Dataset entries:
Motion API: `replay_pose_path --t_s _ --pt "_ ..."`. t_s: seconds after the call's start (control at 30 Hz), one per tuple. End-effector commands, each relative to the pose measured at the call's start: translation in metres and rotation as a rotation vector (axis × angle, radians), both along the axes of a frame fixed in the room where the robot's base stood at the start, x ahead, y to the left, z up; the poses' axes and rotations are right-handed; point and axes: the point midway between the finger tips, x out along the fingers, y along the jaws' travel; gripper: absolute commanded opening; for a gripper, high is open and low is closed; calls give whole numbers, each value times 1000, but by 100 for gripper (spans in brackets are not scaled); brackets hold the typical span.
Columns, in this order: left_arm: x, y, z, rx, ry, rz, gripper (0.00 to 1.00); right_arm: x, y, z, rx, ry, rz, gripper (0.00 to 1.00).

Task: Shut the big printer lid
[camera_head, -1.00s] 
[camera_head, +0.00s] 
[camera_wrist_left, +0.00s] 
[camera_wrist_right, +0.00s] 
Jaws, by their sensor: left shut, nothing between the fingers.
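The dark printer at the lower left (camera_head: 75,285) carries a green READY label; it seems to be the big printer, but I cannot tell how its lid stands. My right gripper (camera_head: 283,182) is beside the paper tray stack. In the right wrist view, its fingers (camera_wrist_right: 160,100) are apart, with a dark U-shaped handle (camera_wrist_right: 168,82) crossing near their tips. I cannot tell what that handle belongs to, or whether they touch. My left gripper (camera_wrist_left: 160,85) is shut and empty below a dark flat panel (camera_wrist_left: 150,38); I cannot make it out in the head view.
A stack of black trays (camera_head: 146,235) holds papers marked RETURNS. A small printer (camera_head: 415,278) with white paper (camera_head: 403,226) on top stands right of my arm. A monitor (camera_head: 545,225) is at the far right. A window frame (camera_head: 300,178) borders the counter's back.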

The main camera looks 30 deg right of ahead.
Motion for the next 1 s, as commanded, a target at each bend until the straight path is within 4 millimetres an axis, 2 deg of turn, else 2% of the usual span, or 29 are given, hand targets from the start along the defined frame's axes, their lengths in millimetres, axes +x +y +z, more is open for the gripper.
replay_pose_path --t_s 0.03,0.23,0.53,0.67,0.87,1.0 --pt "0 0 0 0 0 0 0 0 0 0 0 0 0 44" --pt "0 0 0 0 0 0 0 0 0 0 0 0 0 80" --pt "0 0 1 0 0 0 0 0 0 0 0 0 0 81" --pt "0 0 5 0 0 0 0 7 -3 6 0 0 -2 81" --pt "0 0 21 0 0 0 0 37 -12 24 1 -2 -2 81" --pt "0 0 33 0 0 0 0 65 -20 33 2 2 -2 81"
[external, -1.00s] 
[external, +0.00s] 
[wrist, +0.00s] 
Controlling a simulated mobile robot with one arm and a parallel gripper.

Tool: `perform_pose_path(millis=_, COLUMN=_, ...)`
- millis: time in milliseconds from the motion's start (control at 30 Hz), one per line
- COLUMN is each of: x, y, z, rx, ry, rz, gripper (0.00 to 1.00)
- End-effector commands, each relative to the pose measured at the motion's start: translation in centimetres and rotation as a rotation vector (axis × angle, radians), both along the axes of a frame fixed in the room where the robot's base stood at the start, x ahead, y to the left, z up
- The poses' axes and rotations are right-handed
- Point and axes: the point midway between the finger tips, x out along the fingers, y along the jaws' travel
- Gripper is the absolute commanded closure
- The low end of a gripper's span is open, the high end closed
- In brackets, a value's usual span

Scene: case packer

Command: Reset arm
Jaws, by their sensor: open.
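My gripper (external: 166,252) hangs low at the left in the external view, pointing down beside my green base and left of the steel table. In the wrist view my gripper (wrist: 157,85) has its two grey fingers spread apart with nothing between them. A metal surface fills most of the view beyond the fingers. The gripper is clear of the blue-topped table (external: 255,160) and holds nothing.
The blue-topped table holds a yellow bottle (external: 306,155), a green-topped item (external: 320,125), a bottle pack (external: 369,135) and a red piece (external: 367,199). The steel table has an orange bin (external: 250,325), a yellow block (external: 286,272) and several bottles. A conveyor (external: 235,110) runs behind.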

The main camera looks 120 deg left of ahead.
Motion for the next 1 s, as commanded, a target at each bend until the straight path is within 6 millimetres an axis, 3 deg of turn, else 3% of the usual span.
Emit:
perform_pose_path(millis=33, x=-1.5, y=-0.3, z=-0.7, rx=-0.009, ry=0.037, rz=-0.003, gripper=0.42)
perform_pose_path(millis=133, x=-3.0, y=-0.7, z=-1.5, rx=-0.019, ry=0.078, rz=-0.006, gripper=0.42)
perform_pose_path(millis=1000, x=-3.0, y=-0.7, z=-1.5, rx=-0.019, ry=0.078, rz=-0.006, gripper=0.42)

## [WHAT TO PRODUCE]
Every line above needs to be retyped exactly.

## [FULL ANSWER]
Motion API: `replay_pose_path --t_s _ --pt "_ ..."`. t_s: seconds after the call's start (control at 30 Hz), one per tuple. End-effector commands, each relative to the pose measured at the call's start: translation in metres and rotation as a rotation vector (axis × angle, radians), both along the axes of a frame fixed in the room where the robot's base stood at the start, x ahead, y to the left, z up; the poses' axes and rotations are right-handed; point and axes: the point midway between the finger tips, x out along the fingers, y along the jaws' travel; gripper: absolute commanded opening; for a gripper, high is open and low is closed; calls give whole numbers, each value times 1000, but by 100 for gripper (spans in brackets are not scaled); brackets hold the typical span.
Columns, in this order: left_arm: x, y, z, rx, ry, rz, gripper (0.00 to 1.00); right_arm: x, y, z, rx, ry, rz, gripper (0.00 to 1.00).

Task: Shut the big printer lid
[camera_head, -1.00s] 
[camera_head, +0.00s] 
[camera_wrist_left, +0.00s] 
[camera_wrist_right, +0.00s] 
Jaws, by their sensor: left shut, nothing between the fingers.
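The dark printer at the lower left (camera_head: 75,285) carries a green READY label; it seems to be the big printer, but I cannot tell how its lid stands. My right gripper (camera_head: 283,182) is beside the paper tray stack. In the right wrist view, its fingers (camera_wrist_right: 160,100) are apart, with a dark U-shaped handle (camera_wrist_right: 168,82) crossing near their tips. I cannot tell what that handle belongs to, or whether they touch. My left gripper (camera_wrist_left: 160,85) is shut and empty below a dark flat panel (camera_wrist_left: 150,38); I cannot make it out in the head view.
A stack of black trays (camera_head: 146,235) holds papers marked RETURNS. A small printer (camera_head: 415,278) with white paper (camera_head: 403,226) on top stands right of my arm. A monitor (camera_head: 545,225) is at the far right. A window frame (camera_head: 300,178) borders the counter's back.

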The main camera looks 30 deg right of ahead.
Motion for the next 1 s, as commanded, a target at each bend until the straight path is within 4 millimetres an axis, 2 deg of turn, else 2% of the usual span, or 29 are given, hand targets from the start along the defined frame's axes, their lengths in millimetres, axes +x +y +z, more is open for the gripper.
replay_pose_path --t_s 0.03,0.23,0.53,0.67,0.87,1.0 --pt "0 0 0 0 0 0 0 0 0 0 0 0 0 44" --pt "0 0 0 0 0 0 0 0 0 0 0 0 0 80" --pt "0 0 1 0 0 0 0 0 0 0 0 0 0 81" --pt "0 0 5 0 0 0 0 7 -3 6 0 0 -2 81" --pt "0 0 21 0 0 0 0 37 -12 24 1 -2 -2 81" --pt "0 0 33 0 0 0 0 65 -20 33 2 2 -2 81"
[external, -1.00s] 
[external, +0.00s] 
[wrist, +0.00s] 
Controlling a simulated mobile robot with one arm and a parallel gripper.

Tool: `perform_pose_path(millis=_, COLUMN=_, ...)`
- millis: time in milliseconds from the motion's start (control at 30 Hz), one per line
- COLUMN is each of: x, y, z, rx, ry, rz, gripper (0.00 to 1.00)
- End-effector commands, each relative to the pose measured at the motion's start: translation in centimetres and rotation as a rotation vector (axis × angle, radians), both along the axes of a frame fixed in the room where the robot's base stood at the start, x ahead, y to the left, z up
- The poses' axes and rotations are right-handed
- Point and axes: the point midway between the finger tips, x out along the fingers, y along the jaws' travel
- Gripper is the absolute commanded closure
- The low end of a gripper's span is open, the high end closed
- In brackets, a value's usual span

Scene: case packer

Command: Reset arm
Jaws, by their sensor: open.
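My gripper (external: 166,252) hangs low at the left in the external view, pointing down beside my green base and left of the steel table. In the wrist view my gripper (wrist: 157,85) has its two grey fingers spread apart with nothing between them. A metal surface fills most of the view beyond the fingers. The gripper is clear of the blue-topped table (external: 255,160) and holds nothing.
The blue-topped table holds a yellow bottle (external: 306,155), a green-topped item (external: 320,125), a bottle pack (external: 369,135) and a red piece (external: 367,199). The steel table has an orange bin (external: 250,325), a yellow block (external: 286,272) and several bottles. A conveyor (external: 235,110) runs behind.

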The main camera looks 120 deg left of ahead.
Motion for the next 1 s, as commanded, a target at each bend until the straight path is within 6 millimetres an axis, 3 deg of turn, else 3% of the usual span.
Emit:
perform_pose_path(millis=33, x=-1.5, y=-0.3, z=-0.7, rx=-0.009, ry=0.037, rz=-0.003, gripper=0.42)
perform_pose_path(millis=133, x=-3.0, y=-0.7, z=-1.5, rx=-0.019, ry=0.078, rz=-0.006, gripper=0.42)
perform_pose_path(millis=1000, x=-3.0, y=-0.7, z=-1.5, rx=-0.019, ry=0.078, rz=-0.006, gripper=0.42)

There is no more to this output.